The Lochner Era was a period ranging from 1897-1937ish when the Supreme Court struck down a bunch of economic regulations on SDP grounds by looking at detailed facts of disputes (like in a Brandeis brief, where Brandeis tried to re-legislate the law before the court). They made these decisions based on their own reasonableness sensibilities.
Allgeyer, a case from 1897, was the first time the court relied on SDP to strike down a state law.
Lochner Era and Lochner Retreat Standards of Review
At the start of the Lochner Era, the court used something akin to intermediate scrutiny to analyze SDP claims, but not with our modern language. It was NOT deferential.
During its retreat, it became much more deferential and used rational basis (up until Ferguson, where SDP was arguably dead).
Lochner v. NY (1905)
Bakers wanted to work long hours. Gov limited them. Court struck down the restriction on the bakers under SDP (because freedom to contract exists under SDP). This is a change from Slaughterhouse (1872) where the court said Art 4 PNI gave you rights to do what you want in general and Allgeyer (where SDP first used). Lochner continued Allgeyer.
Court said that “This is not a question of substituting the judgment of the court for that of the legislature.” But that’s exactly what they did and that’s what the Lochner era was about.
Neither the majority nor dissent tried to say there was no such thing as SDP.
Theory 1: Standard Theory
The standard theory is that the Court was just very committed to laissez faire principles during the Lochner Era. Justice Holmes accused the Court of this.
Theory 2: Revisionist Theory
There are a lot of laws that the Court upheld during this period; it didn’t just strike down everything. This makes the Standard Theory not fully accurate. The court wants to be legislators and they want to make those judgment calls on whether they like the law themselves. That’s the second theory.
Theory 3: Whim
This isn’t really a theory but rather just the jaded perception that the Court did whatever it felt like during the Lochner Era.
Retreat from Lochner
The court around 1937 sets itself on a trajectory to be much more deferential to legislation, almost to the point of not really having SDP. Seven cases illustrate this shift:
Meyer v. Nebraska
Pierce v. Society of Sisters
Bartels v. Iowa
West Coast Hotel v. Parrish
Carolene and Footnote 4
Williamson v. Lee Optical
Ferguson
Meyer v. Nebraska
Part of the Lochner Era. A state law criminalizing teaching kids foreign languages violates the 14A SDP.

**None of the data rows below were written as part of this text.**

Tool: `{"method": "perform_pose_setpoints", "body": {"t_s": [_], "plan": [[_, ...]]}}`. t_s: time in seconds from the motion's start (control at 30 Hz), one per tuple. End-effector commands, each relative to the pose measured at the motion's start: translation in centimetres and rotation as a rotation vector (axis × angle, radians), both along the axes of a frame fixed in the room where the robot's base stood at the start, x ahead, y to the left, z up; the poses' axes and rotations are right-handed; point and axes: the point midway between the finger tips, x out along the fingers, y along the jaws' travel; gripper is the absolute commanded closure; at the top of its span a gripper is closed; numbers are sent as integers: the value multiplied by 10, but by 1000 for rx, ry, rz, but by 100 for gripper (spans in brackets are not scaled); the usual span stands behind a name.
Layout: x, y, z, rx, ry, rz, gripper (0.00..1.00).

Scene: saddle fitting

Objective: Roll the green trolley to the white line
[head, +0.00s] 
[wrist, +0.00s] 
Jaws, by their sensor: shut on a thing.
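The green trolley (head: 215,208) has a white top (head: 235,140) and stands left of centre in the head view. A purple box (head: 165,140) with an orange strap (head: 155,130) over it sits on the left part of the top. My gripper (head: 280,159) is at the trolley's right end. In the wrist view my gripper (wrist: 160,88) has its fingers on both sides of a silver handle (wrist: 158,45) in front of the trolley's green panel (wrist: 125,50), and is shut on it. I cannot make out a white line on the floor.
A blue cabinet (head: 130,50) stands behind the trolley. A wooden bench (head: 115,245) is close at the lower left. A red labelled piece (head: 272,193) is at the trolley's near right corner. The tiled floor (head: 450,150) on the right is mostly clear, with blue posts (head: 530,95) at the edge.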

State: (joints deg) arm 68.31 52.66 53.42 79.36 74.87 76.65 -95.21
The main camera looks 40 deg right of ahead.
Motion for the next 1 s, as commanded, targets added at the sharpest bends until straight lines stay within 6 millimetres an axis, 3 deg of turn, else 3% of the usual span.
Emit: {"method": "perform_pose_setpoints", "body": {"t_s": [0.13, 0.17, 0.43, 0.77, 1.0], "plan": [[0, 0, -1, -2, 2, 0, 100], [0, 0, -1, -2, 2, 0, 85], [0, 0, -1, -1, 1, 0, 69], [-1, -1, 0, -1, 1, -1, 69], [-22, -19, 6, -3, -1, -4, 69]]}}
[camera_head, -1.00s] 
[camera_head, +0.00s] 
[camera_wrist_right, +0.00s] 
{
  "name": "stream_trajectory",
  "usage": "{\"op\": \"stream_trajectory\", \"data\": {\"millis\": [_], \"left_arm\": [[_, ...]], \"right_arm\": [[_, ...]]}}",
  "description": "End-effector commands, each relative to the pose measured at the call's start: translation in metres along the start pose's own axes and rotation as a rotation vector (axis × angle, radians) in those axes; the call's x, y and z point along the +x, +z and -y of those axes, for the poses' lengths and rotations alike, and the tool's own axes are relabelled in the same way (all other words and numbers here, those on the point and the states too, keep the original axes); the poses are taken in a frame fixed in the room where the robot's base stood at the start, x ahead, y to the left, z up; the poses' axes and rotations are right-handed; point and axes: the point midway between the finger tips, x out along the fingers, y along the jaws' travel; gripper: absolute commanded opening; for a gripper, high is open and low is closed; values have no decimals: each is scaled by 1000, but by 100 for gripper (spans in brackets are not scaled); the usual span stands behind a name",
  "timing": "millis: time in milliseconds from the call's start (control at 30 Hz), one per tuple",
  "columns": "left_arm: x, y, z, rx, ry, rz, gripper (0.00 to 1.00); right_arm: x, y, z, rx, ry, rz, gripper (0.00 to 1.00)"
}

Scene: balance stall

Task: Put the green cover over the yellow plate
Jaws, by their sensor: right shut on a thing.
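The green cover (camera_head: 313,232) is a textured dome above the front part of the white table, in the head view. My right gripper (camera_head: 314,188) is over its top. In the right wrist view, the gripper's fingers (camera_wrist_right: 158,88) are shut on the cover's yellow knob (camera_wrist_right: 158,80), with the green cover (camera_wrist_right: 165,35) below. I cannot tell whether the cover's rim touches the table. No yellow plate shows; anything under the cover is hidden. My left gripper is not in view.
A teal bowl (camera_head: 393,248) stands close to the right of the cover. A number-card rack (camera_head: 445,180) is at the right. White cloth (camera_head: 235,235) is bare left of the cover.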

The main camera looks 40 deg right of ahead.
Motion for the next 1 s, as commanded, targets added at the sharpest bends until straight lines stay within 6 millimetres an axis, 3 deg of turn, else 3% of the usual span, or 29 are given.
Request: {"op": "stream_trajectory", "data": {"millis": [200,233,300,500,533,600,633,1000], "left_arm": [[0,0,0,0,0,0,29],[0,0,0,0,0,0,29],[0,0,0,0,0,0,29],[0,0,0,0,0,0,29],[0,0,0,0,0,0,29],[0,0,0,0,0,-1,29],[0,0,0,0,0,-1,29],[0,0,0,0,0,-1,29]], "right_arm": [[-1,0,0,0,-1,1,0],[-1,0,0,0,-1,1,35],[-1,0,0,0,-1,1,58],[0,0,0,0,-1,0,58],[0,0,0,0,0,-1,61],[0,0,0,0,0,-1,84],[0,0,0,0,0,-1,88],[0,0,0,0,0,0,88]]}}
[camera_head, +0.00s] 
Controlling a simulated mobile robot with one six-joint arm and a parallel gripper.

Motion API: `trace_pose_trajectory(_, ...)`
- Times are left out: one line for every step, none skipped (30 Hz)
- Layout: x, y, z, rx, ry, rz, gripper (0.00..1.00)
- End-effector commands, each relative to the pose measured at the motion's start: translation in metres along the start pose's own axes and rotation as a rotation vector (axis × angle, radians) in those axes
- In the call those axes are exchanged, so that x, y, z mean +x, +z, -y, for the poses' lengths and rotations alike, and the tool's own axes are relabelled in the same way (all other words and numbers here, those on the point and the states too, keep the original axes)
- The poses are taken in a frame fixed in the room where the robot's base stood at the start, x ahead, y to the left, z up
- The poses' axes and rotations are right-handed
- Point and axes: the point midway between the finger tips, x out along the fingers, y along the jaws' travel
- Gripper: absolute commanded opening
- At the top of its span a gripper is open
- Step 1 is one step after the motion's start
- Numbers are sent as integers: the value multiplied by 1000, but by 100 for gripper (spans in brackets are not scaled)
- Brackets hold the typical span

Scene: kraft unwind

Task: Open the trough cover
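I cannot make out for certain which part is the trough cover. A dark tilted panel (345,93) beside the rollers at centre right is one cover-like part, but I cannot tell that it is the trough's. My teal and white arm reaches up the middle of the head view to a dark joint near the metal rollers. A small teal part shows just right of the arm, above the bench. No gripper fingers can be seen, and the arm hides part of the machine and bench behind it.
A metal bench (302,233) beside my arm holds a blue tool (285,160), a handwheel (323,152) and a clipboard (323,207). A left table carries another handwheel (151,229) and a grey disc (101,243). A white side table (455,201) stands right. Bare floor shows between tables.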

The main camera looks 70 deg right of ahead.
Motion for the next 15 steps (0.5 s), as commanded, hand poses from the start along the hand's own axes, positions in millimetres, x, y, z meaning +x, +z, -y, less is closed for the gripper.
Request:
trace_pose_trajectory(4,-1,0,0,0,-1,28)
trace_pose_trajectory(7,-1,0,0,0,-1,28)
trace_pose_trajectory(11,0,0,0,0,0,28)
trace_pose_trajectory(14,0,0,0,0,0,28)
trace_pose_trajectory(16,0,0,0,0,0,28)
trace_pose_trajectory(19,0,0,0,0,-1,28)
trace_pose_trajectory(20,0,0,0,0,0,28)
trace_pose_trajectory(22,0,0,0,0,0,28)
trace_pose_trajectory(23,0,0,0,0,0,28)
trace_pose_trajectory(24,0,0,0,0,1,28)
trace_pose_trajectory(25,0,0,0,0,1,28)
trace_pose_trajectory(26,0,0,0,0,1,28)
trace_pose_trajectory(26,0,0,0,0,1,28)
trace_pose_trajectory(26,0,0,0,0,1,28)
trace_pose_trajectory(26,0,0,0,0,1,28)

Pierce v. Society of Sisters
Also Lochner Era. State law criminalizing failure to enroll kids in public school violated the right of parents to direct their childrens’ upbringing.
Bartels v. Iowa
Also Lochner Era. Law requiring all schoolchildren to be taught English. Struck down for same SDP reasons as Meyer.
West Coast Hotel v. Parrish
Break from Lochner. Much more deferential tone.
Court upholds minimum wage law (that’s the first sign of shift away from Lochner) as consistent with the SDP - “regulation which is reasonable in relation to its subject and is adopted in the interests of the community is due process”.
Carolene and Footnote 4
Carolene:
Court upheld fed law prohibit interstate commerce with “filled” milk (unhealthy). Court begins writing rules for how to handle SDP claims. They say if there are any facts that could justify the law, then we presume there’s a rational basis. Strong deference breaks from Lochner and weakens SDP.
Footnote 4:
The Court is saying that even though they preach strong deference here in Carolene with the filled milk, there may be other situations where people claim individual rights invoking SDP and the Court will go back to being aggressive. For example, with enumerated rights, something more than strong deference is appropriate.
Footnote 4 is famous because the court says that it will be less deferential in situations where someone is being shut out of the political process, especially a “discrete and insular minority”. That means a group that isn’t powerful enough to be relevant on their own, so it would be hard to form political affiliations to get stuff they want.
Equal Protection Clause later shows this influence.